WHAT IS EXPECTED
Note how many lines hold the string "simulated" and give that number without any other words.

DATA FOR THE TASK
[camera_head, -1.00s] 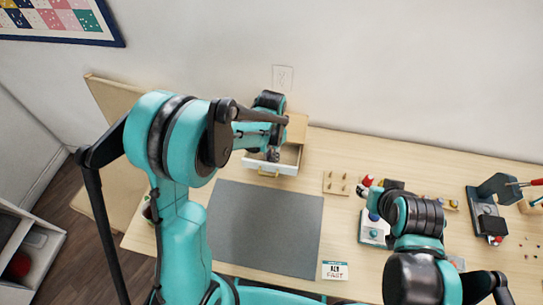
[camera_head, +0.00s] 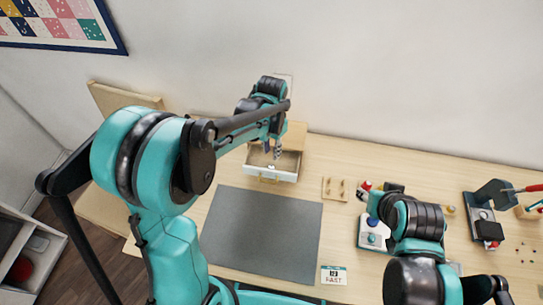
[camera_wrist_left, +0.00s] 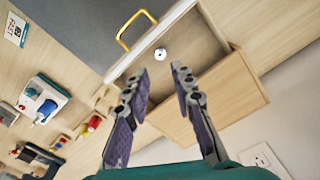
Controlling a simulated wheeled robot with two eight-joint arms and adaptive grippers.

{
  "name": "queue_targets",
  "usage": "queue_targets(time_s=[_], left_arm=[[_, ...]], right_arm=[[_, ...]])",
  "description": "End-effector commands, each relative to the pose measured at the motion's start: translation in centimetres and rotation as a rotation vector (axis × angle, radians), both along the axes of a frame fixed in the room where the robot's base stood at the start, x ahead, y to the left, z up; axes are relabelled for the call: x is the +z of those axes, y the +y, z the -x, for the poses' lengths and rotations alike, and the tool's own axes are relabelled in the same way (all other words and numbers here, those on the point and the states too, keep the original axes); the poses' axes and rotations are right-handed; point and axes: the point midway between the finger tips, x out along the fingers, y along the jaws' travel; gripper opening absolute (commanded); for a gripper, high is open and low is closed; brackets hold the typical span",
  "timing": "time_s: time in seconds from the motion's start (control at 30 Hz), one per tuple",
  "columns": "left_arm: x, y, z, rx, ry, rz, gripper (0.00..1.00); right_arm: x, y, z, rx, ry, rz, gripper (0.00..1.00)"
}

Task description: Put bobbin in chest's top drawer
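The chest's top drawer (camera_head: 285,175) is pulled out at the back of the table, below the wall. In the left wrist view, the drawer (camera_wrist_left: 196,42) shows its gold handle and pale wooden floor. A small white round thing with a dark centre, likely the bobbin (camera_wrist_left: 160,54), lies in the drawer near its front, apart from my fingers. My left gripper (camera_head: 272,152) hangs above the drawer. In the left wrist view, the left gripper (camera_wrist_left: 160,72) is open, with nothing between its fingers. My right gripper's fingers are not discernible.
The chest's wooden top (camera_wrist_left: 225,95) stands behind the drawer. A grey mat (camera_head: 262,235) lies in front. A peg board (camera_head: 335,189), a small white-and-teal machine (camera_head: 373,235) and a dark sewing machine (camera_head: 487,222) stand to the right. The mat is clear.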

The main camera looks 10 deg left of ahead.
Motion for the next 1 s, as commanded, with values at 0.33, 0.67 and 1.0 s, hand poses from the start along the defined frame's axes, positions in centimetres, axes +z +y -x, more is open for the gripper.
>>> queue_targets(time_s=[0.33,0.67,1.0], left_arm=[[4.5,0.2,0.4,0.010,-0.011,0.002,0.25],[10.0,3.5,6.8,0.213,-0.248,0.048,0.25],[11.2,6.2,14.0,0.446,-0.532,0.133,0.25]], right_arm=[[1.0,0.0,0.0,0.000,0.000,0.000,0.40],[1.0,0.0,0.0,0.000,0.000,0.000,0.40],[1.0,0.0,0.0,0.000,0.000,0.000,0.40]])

---

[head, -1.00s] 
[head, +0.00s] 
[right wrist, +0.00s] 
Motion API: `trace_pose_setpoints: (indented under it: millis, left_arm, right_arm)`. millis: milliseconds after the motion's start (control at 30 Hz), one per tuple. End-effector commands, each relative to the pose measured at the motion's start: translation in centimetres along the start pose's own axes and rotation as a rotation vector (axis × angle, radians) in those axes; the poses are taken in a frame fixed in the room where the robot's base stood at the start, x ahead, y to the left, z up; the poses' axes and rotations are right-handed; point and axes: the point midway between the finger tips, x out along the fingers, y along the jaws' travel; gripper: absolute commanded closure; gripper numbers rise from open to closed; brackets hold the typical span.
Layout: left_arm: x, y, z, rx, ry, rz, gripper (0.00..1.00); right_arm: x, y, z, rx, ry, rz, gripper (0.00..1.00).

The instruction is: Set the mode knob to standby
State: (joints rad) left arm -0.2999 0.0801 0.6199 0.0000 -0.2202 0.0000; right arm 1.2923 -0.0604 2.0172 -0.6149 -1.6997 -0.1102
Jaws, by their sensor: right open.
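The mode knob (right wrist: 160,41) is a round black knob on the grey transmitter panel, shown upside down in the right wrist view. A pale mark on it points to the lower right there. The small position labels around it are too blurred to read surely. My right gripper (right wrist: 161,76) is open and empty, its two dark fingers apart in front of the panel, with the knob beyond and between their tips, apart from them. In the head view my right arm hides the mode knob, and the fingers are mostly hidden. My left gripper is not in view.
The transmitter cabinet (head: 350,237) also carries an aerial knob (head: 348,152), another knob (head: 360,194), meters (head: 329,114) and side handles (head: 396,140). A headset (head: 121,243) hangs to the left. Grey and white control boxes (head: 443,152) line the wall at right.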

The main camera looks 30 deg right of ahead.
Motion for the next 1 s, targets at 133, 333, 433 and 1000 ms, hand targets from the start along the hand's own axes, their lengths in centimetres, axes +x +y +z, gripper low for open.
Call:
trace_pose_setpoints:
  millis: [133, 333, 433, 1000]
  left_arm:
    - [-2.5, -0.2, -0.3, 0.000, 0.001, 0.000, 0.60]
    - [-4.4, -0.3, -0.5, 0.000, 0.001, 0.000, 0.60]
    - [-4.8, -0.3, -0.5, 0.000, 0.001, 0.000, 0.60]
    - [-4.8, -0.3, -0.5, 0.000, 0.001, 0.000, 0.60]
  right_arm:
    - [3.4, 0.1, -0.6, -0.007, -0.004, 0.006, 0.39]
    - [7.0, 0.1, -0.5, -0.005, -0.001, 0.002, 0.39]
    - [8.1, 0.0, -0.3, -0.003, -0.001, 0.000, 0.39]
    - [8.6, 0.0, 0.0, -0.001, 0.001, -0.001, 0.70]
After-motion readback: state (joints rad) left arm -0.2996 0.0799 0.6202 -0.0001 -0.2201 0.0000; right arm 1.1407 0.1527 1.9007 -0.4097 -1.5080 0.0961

--

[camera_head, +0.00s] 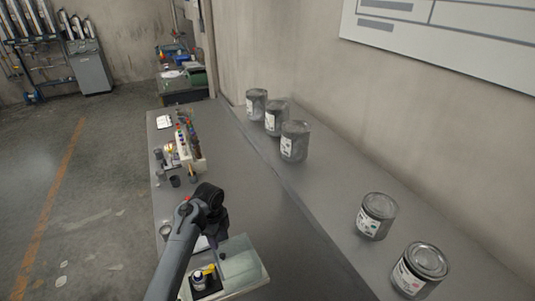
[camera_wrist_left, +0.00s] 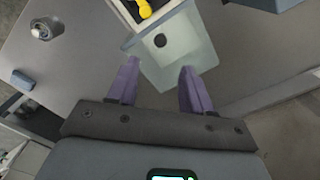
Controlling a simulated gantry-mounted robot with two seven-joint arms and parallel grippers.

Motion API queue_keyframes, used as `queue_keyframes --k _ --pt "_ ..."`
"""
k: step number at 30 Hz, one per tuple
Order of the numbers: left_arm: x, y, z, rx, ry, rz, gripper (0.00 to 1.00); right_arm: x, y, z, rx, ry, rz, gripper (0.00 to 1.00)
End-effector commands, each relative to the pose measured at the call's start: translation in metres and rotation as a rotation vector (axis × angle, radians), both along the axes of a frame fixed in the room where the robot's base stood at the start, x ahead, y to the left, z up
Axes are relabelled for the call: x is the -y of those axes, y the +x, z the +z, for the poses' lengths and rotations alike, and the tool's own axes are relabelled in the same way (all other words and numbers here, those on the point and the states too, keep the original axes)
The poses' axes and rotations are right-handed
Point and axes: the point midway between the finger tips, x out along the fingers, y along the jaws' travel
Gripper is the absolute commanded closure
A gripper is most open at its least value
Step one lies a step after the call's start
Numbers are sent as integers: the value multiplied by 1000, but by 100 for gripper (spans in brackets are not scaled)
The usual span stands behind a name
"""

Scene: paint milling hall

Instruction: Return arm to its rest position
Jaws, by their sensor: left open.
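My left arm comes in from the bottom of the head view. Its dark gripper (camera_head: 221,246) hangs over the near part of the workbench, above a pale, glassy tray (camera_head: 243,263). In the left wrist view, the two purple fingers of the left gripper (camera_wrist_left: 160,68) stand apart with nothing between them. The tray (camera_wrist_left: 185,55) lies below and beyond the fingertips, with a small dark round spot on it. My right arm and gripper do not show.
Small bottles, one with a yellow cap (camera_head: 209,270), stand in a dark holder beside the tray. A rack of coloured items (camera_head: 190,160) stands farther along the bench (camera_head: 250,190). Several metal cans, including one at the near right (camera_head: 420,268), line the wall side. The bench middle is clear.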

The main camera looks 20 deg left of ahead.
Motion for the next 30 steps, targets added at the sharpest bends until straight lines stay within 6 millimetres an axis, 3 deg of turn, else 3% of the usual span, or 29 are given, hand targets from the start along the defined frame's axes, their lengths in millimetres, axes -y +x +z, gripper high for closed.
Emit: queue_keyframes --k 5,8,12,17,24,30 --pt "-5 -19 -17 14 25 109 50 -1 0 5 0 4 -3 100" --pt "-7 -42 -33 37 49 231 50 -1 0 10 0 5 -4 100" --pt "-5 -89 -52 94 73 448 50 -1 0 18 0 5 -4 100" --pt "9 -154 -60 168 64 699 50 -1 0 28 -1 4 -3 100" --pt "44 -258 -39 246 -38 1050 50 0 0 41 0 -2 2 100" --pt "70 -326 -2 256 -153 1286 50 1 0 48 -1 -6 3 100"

EXERCISE RESULT
2